TASK DIRECTIONS: From the entries below, reproduce exactly the line containing "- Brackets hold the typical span", the line containing "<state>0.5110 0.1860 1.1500", and every line in between, with nothing added.

---*---

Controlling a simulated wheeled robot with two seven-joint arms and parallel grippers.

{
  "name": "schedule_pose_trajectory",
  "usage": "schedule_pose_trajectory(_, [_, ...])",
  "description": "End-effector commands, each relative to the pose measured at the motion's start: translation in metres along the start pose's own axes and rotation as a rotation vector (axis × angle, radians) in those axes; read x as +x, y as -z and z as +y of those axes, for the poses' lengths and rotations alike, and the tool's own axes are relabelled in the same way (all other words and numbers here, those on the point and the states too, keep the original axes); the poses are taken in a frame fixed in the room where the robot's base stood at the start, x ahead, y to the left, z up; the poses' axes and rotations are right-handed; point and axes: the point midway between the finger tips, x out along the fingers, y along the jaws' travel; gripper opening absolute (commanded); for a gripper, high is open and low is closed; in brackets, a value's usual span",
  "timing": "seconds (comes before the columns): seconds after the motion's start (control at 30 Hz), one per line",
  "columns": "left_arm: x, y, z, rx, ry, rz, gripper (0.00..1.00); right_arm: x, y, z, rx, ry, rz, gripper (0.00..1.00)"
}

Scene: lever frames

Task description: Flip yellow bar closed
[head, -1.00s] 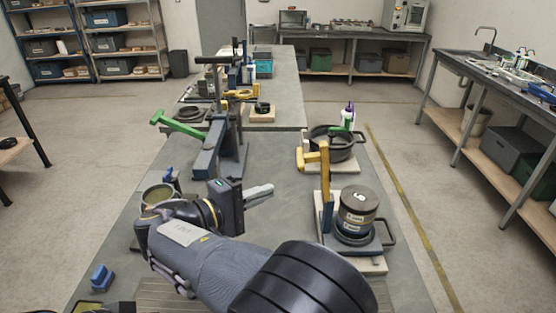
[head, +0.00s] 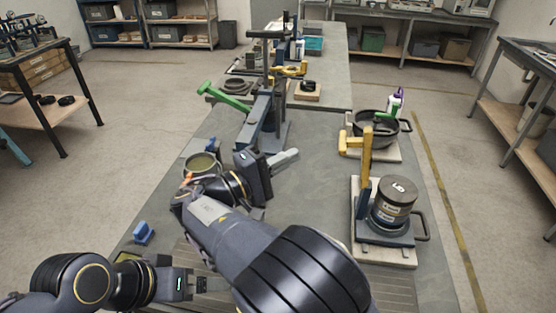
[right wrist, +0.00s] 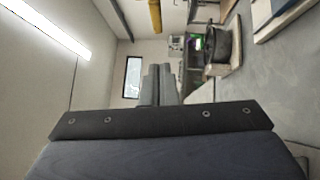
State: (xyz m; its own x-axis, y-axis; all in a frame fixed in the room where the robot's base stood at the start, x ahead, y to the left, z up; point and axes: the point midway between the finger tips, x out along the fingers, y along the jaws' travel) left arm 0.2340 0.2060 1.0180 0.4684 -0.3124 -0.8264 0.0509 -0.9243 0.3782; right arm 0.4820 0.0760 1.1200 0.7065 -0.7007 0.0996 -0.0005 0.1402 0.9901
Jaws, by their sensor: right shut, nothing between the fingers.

---*---

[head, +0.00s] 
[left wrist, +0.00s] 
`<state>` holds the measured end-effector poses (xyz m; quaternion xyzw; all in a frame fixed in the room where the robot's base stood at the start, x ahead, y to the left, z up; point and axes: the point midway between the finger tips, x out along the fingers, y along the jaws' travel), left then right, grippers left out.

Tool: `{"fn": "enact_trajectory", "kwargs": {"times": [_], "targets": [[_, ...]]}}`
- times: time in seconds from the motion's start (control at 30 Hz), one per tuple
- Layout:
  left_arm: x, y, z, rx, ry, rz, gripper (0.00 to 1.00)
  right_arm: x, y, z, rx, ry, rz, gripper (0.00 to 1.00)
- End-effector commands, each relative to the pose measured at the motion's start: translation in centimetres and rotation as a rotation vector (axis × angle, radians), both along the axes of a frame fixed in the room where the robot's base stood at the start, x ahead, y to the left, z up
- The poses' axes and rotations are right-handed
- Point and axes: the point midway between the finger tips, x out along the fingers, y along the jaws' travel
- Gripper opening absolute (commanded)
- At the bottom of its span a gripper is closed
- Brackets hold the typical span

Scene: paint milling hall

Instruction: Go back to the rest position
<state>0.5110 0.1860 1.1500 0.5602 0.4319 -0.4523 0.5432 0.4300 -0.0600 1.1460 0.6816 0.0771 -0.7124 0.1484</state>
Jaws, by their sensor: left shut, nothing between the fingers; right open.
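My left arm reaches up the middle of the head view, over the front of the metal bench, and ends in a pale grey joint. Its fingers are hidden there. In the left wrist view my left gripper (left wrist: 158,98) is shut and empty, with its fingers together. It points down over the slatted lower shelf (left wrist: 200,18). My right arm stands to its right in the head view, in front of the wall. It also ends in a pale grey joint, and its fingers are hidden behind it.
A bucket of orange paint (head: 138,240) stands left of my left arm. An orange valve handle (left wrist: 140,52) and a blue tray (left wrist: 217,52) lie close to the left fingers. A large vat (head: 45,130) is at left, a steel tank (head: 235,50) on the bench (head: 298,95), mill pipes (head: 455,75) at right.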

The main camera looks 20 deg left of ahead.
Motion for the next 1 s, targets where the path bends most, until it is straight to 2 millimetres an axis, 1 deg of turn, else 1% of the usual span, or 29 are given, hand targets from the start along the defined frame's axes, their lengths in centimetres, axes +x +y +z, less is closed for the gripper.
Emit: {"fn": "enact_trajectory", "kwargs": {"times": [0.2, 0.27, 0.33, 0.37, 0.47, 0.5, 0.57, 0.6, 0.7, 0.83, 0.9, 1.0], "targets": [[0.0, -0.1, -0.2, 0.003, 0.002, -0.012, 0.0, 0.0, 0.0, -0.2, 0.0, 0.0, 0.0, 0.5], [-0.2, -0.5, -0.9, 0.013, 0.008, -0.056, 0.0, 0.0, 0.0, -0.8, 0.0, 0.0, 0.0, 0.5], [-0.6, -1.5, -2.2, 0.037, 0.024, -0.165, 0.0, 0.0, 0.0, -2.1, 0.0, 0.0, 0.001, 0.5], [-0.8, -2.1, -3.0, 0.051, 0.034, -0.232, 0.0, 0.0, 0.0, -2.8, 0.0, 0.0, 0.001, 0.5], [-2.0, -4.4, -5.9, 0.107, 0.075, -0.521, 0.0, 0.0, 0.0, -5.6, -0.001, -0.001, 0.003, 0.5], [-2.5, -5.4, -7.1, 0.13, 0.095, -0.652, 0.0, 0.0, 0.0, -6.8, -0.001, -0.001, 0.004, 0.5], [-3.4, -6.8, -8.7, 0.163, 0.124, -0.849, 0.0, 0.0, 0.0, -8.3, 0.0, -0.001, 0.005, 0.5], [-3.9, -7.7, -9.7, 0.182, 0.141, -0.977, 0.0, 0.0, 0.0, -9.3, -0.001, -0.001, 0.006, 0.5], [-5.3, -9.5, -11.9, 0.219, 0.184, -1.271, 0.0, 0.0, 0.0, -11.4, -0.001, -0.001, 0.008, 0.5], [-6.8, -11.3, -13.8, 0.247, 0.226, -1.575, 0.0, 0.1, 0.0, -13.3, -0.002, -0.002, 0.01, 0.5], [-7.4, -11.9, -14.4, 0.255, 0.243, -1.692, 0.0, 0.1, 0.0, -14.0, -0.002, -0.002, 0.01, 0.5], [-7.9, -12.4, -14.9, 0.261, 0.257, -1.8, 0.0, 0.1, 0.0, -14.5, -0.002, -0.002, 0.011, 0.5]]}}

---*---

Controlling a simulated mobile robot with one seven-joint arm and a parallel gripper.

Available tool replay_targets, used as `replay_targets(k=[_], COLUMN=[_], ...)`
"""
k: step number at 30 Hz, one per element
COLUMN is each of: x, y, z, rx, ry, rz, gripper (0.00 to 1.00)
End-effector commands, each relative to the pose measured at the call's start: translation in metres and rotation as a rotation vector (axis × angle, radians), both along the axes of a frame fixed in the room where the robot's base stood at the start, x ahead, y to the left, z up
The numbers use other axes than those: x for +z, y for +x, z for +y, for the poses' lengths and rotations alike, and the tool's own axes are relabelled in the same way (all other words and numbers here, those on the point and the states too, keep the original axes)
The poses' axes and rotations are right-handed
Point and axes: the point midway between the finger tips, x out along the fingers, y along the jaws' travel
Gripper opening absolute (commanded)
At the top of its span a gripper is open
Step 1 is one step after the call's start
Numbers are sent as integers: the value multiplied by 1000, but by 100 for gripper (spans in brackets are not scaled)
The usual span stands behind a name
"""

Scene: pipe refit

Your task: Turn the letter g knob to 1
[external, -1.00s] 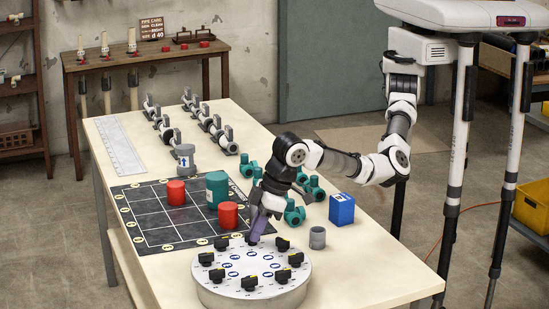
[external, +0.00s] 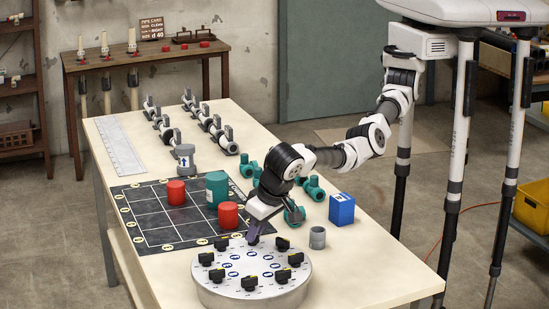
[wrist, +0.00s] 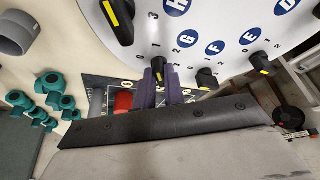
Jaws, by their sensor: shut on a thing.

---*---

RESULT:
- Brackets hold the typical span

Scene: paint milling hall

Instruction: Go back to the rest position
<state>0.5110 0.1860 1.1500 0.5602 0.4319 -0.4523 0.5432 0.4300 -0.0600 1.1460 0.6816 0.0771 -0.7124 0.1484</state>

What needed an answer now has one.